Commissioned by Strathclyde Regional Council, each work features an instrumental soloist and small orchestra. The first concerto, for oboe and orchestra, appeared in 1986, with the tenth and last work, for full orchestra in 1996, the year Strathclyde Regional Council was abolished.
Funding was also supplied by the Scottish Arts Council. The plan was that each concerto was to be used as a teaching tool. As each concerto was finished, a young composer chosen by the Council would visit the schools in a particular region of Strathclyde and would address the students concerning the concerto and the process of its composition. Then, the students would be asked to create compositions of their own. Also, the soloist for each concerto would visit the schools in the region and discuss the concerto from the performer's point of view.

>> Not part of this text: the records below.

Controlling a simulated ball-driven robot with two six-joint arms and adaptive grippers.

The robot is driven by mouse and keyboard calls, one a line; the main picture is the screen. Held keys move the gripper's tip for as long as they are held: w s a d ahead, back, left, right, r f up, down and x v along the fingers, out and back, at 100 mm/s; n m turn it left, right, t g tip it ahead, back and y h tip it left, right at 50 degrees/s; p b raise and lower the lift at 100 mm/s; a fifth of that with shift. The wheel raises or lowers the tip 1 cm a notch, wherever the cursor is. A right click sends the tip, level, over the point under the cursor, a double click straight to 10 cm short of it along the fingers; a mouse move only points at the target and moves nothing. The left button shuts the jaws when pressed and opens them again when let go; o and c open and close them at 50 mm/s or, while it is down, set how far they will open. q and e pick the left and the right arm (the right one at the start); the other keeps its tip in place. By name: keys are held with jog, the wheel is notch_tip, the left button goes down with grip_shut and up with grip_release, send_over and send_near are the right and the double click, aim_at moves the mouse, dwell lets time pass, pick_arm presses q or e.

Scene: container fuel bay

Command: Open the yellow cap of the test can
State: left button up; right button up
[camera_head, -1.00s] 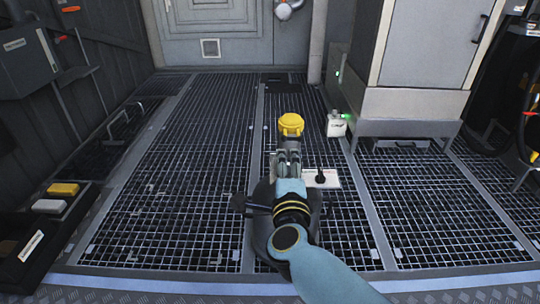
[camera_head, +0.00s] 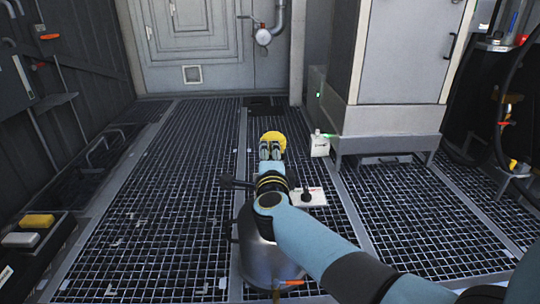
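The yellow cap (camera_head: 273,136) shows just past the fingertips of my right gripper (camera_head: 270,149). Its lower part is hidden behind the fingers. The two fingers stand side by side, close together, with the cap wider than both. I cannot tell whether they touch the cap or are closed on anything. The body of the test can under the cap is hidden by the gripper and arm. My right arm reaches in from the lower right. My left gripper is not in view.
A white box with a green light (camera_head: 320,146) stands right of the cap. A white plate with a black knob (camera_head: 308,196) lies near my arm. A grey cabinet (camera_head: 398,60) stands at right. Yellow and white blocks sit in a black tray (camera_head: 28,262) at left. The left grating is mostly clear.

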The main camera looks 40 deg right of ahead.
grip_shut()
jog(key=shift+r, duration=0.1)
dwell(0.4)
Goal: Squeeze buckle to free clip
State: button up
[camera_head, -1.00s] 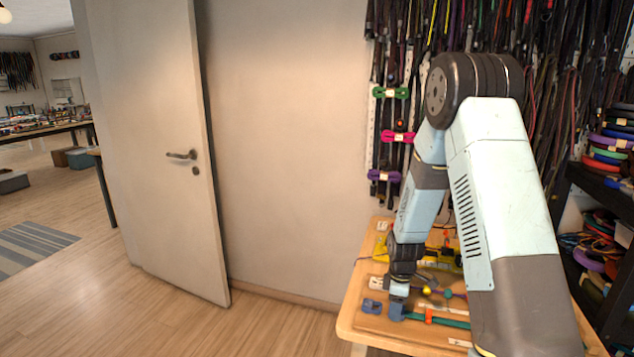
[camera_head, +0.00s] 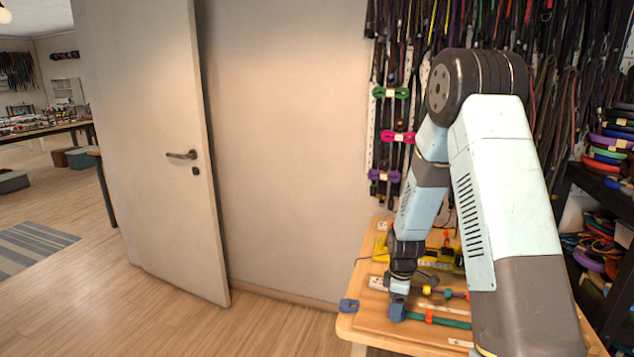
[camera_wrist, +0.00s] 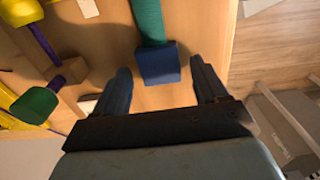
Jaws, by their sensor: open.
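In the head view the blue clip (camera_head: 348,305) lies at the left edge of the workbench, apart from the blue buckle (camera_head: 397,310). The buckle sits at the left end of a green strap (camera_head: 445,320). In the wrist view the buckle (camera_wrist: 157,65) lies between the two fingers of my gripper (camera_wrist: 160,70), with the green strap (camera_wrist: 149,22) running away from it. The fingers are open, with a gap showing on each side of the buckle. The clip does not show in the wrist view.
An orange band (camera_head: 429,314) wraps the strap on the wooden workbench (camera_head: 372,330). A yellow tool (camera_head: 443,258) and small colored pieces lie behind it. A door (camera_head: 150,150) stands at the left, and hanging cords cover the back wall. Open floor lies left of the bench.

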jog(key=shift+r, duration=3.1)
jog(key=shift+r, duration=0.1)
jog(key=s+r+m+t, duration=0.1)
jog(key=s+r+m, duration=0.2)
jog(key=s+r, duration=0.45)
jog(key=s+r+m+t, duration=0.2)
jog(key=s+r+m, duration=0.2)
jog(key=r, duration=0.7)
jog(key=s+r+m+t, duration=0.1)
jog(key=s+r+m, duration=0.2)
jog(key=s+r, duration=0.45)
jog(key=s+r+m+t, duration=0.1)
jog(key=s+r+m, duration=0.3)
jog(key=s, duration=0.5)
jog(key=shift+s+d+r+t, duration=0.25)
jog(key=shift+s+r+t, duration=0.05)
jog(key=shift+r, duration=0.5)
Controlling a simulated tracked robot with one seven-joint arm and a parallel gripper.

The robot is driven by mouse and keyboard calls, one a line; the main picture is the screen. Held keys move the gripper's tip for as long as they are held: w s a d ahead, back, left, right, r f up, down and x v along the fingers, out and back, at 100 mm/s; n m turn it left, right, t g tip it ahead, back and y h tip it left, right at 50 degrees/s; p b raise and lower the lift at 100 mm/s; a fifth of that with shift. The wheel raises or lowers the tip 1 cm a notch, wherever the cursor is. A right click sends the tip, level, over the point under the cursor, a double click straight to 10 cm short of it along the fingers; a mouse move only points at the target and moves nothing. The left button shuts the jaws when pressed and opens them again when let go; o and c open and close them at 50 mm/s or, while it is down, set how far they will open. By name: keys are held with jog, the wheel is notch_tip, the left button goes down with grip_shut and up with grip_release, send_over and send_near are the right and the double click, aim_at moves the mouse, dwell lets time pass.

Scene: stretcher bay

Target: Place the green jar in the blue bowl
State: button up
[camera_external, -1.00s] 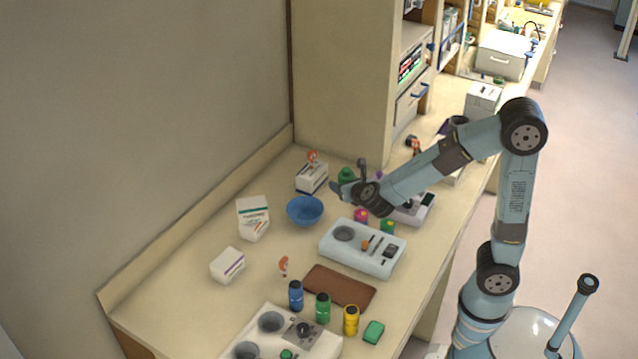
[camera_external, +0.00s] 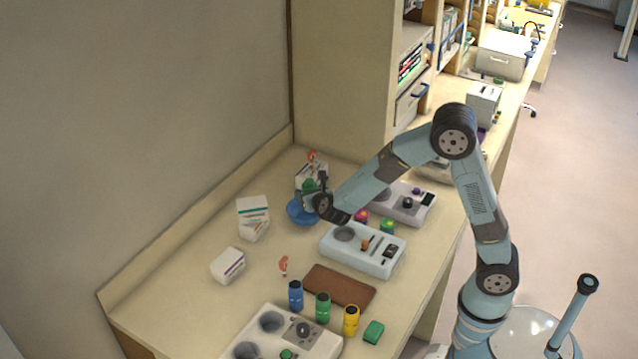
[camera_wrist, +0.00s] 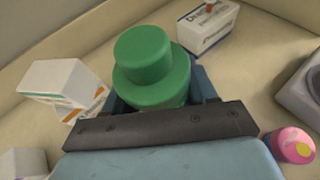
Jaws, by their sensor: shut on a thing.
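My gripper (camera_external: 314,192) is shut on a green jar (camera_external: 309,185) with a narrower round top. The jar is at the blue bowl (camera_external: 297,213), overlapping its upper part in the external view; I cannot tell whether it touches the bowl. In the wrist view the green jar (camera_wrist: 150,70) stands beyond the dark bar of my gripper, seen from above. Dark blue parts show on both sides of it, and I cannot tell whether they are bowl or fingers. The jar's bottom is hidden. Another green container (camera_external: 322,308) stands near the front.
White boxes stand left of the bowl (camera_external: 253,218) and behind it (camera_external: 311,176). A pale device (camera_external: 345,262) lies to its right, with a pink-topped item (camera_external: 361,216) nearby. Blue (camera_external: 296,296) and yellow (camera_external: 351,320) containers stand in front. The counter left of the brown pad (camera_external: 340,287) has free room.

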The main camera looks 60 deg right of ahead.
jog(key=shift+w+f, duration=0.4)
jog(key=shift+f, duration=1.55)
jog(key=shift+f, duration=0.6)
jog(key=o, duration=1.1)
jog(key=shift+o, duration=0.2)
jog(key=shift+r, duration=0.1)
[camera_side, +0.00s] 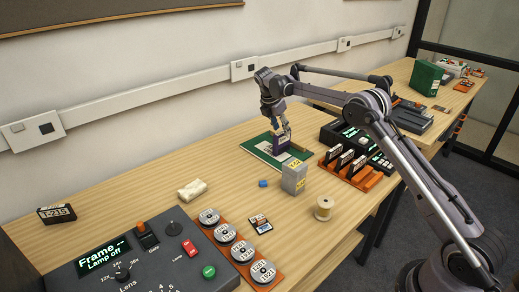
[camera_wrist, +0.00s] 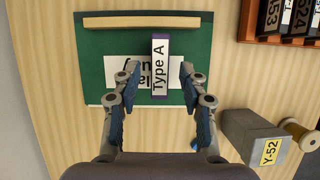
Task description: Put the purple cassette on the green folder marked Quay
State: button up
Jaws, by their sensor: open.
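The purple cassette (camera_wrist: 160,68) shows a white spine label reading "Type A" in the wrist view. It stands on edge over the green folder (camera_wrist: 100,45) and appears to rest on it. The folder lies flat with a tan strip along its far edge. Its white label (camera_wrist: 117,70) is partly covered by the cassette and my fingers, so I cannot read the whole name. My gripper (camera_wrist: 159,73) is open, its fingers on either side of the cassette with gaps. In the side view, the cassette (camera_side: 279,144) is below my gripper, over the folder (camera_side: 299,154).
A grey box marked Y-52 (camera_wrist: 255,135) and a spool (camera_side: 324,208) stand near the folder's right side. A small blue block (camera_side: 263,183) lies close by. An orange rack of cassettes (camera_side: 367,183) is to the right. Open wood lies left of the folder.

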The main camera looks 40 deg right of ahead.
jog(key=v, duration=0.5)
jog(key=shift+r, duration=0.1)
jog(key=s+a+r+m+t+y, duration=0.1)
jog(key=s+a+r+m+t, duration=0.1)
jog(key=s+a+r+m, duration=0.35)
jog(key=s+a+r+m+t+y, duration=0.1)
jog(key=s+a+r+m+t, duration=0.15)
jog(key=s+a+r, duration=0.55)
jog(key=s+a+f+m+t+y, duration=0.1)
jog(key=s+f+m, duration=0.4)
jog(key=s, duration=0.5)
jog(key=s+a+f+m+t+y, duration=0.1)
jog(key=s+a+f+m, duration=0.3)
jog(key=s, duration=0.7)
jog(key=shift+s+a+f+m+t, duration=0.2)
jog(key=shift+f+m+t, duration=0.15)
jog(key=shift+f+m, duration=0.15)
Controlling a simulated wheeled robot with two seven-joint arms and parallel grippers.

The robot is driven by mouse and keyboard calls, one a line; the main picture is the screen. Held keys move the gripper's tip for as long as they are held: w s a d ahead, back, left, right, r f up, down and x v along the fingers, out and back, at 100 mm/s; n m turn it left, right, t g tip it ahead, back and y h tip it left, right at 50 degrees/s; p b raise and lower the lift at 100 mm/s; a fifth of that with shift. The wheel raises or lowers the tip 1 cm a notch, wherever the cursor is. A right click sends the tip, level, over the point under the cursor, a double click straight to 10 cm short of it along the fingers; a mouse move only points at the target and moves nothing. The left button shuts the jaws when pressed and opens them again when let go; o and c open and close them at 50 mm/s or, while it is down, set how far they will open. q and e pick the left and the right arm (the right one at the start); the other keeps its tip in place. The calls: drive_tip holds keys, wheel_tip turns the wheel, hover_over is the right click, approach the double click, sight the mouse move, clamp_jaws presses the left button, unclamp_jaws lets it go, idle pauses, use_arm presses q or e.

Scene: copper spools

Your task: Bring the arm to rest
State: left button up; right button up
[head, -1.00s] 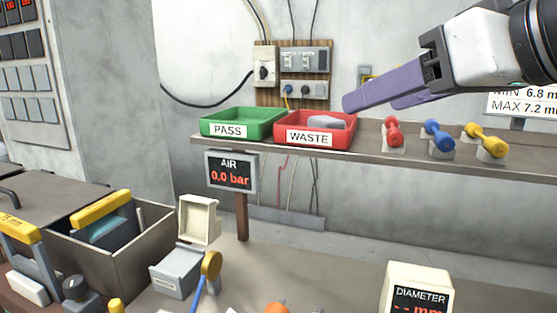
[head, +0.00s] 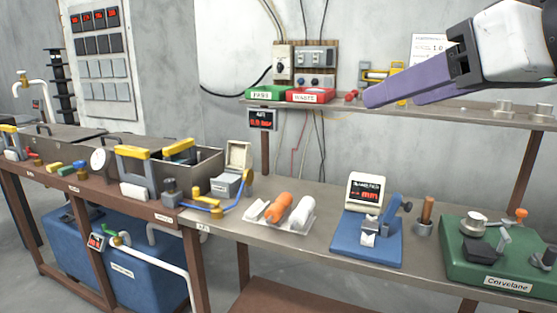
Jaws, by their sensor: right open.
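My right gripper (head: 372,99) comes in from the upper right in the head view. Its purple fingers point left, in front of the shelf, and look empty. The fingers hide part of the shelf and some of what stands on it. The red WASTE tray (head: 310,101) and the green PASS tray (head: 262,99) sit on the shelf to the left of the fingertips. My left gripper is not in view.
The long shelf (head: 455,113) runs behind the gripper. Below it is a bench (head: 290,250) with a white tray (head: 305,218) of rolls, a blue gauge (head: 366,247) and a green device (head: 470,262). The air above the bench is clear.

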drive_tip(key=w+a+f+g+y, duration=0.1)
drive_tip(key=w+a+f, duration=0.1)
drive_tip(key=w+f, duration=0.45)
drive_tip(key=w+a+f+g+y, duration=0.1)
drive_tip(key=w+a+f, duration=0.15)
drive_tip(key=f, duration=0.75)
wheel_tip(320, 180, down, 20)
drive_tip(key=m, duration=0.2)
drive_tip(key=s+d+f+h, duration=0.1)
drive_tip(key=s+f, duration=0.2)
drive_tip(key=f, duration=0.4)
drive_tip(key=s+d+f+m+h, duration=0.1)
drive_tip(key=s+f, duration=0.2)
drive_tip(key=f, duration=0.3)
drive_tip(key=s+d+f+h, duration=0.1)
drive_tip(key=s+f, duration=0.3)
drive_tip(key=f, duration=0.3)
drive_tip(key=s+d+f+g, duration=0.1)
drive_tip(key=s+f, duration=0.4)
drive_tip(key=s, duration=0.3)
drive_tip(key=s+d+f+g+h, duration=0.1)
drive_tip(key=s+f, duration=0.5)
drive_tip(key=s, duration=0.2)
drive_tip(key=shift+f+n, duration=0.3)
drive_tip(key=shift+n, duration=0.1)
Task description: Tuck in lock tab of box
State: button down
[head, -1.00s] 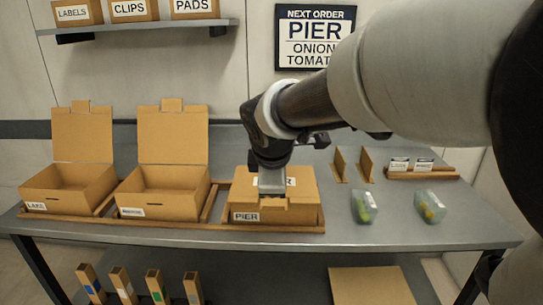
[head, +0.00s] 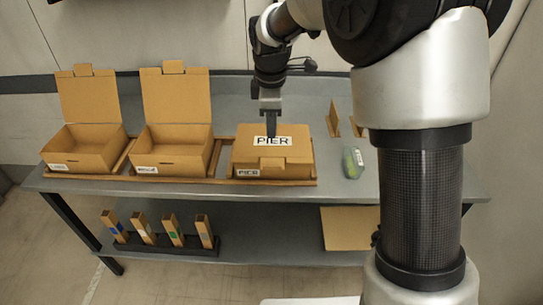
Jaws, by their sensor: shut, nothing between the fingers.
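The box labelled PIER (head: 290,155) sits in the right-hand bay of the wooden rack on the table, with its lid down. Its lock tab (head: 272,163) shows at the middle of the front edge, over the upper front wall; I cannot tell whether its end is inside the slot. My gripper (head: 271,134) is shut and empty, pointing down above or at the lid near the PIER label. I cannot tell whether the fingertips touch the lid.
Two open boxes stand to the left, a middle one (head: 180,158) and a far-left one (head: 90,155), lids upright. A clear bag with green contents (head: 352,162) lies right of the PIER box. Upright brown dividers (head: 334,118) stand behind it. Small cartons (head: 172,230) and a flat board (head: 349,228) are on the lower shelf.

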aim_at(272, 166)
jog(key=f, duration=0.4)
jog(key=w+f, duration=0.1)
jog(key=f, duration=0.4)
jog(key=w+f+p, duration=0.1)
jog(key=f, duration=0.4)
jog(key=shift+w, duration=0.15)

Davies spotlights the soloists in some of the concertos by eliminating the instrument's counterparts in the orchestra. In the First Strathclyde Concerto, for oboe (1986), the orchestra does not include any oboes or bassoons. Likewise, in the Third Strathclyde Concerto, for horn and trumpet (1989), Davies excludes all of the brass instruments from the orchestra. For the Sixth Strathclyde Concerto, for flute (1991), Davies went even farther by removing all of the flutes, oboes, and violins from the orchestra, and by severely limiting the trumpet parts. The fifth concerto, on the other hand, sets the solo violin and viola against a normal string orchestra, and the seventh also uses an orchestra with a normal string section to accompany the solo double bass. The most demanding of the solo parts most likely lies in the Second Strathclyde Concerto, for cello (1987). In the last two of the Strathclyde Concertos, Davies increased the number of soloists. The Ninth (1994) is scored for six woodwind soloists, while the Tenth (1996) is a concerto for orchestra whose finale is a sort of recapitulation of ideas heard in the earlier concertos.
The first two concertos were recorded by Unicorn-Kanchana, with the composer conducting. The remainder were recorded by Collins Classics.
This concerto is based on two pre-existent works: Haydn's overture L'isola disabitata and a two-part setting of the opening line of Ecclesiastes, "Vanitas vanitatum et omnia vanitas" by the early seventeenth-century composer Jan Albert Ban.